> _What this task involves_:
In the records below, count every line containing "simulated". Reply with the number only.

[Data from robot episodes]
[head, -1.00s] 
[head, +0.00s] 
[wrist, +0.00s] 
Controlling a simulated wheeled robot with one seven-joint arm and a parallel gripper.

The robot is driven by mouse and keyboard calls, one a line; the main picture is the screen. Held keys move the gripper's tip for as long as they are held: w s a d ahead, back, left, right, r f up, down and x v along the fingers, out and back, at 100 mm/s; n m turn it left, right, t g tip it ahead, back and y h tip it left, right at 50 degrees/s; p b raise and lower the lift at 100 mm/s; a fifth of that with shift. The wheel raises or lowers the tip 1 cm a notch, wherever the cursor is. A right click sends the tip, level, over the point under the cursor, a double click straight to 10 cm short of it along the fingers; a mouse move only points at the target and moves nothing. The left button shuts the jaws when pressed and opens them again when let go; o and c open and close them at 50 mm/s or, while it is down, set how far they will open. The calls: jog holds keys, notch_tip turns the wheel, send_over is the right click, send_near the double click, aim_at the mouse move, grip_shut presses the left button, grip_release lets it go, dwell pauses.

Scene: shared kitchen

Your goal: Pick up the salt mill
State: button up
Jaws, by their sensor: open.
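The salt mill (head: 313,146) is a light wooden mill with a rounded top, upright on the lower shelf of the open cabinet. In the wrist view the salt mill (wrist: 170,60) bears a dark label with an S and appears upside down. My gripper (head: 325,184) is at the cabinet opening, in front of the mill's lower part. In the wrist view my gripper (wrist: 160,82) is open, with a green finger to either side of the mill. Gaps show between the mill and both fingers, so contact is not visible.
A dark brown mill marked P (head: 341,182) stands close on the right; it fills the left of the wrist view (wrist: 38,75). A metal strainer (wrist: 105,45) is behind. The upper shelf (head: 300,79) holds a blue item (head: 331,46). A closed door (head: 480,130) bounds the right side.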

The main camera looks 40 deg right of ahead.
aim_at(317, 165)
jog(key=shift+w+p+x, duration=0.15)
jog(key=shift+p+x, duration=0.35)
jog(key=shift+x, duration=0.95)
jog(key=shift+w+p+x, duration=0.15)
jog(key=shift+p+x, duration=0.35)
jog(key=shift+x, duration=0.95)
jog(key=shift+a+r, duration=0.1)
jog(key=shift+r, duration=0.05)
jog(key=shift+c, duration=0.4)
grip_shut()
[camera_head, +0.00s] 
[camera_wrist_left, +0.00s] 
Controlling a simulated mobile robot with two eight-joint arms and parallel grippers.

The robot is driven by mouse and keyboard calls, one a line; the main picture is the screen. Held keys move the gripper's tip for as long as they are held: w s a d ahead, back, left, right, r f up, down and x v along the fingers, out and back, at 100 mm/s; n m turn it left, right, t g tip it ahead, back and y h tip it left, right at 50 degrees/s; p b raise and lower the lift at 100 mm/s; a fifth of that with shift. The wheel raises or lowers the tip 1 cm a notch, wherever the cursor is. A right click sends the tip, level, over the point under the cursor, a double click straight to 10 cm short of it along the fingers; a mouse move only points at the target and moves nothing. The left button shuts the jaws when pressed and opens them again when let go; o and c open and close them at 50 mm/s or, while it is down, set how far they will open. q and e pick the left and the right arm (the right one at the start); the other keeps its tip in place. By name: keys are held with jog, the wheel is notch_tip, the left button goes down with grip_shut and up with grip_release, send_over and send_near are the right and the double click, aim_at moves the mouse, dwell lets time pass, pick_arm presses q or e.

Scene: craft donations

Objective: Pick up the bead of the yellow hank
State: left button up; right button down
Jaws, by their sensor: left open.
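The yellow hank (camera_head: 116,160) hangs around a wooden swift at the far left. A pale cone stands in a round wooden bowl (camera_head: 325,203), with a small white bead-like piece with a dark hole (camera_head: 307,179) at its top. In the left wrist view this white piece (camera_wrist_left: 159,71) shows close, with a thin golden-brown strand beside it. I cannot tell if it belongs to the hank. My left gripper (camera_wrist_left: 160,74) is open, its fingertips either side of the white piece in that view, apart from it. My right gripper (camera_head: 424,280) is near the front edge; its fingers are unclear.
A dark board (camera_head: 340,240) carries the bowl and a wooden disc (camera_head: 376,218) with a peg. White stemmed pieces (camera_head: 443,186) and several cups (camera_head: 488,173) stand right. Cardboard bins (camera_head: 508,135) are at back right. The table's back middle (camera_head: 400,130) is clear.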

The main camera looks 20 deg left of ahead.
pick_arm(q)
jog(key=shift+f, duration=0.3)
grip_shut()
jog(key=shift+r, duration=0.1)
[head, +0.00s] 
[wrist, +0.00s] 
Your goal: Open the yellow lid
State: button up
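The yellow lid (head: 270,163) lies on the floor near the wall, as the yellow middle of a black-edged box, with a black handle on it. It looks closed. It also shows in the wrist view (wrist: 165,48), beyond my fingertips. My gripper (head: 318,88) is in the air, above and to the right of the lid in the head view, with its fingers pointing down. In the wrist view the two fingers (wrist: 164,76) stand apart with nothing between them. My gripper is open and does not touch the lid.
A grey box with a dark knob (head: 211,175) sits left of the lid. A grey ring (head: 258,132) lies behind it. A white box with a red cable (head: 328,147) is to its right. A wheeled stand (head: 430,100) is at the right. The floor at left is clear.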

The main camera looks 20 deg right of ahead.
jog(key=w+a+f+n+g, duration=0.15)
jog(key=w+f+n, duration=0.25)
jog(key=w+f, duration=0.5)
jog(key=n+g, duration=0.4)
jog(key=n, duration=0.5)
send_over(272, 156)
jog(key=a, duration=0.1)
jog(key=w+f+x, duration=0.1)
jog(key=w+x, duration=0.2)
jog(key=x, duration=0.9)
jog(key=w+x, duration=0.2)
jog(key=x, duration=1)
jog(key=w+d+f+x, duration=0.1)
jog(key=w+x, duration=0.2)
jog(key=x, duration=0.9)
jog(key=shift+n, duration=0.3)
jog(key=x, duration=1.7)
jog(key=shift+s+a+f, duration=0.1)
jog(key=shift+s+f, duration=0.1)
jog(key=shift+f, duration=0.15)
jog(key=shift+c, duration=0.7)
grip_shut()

> _Task output_:
2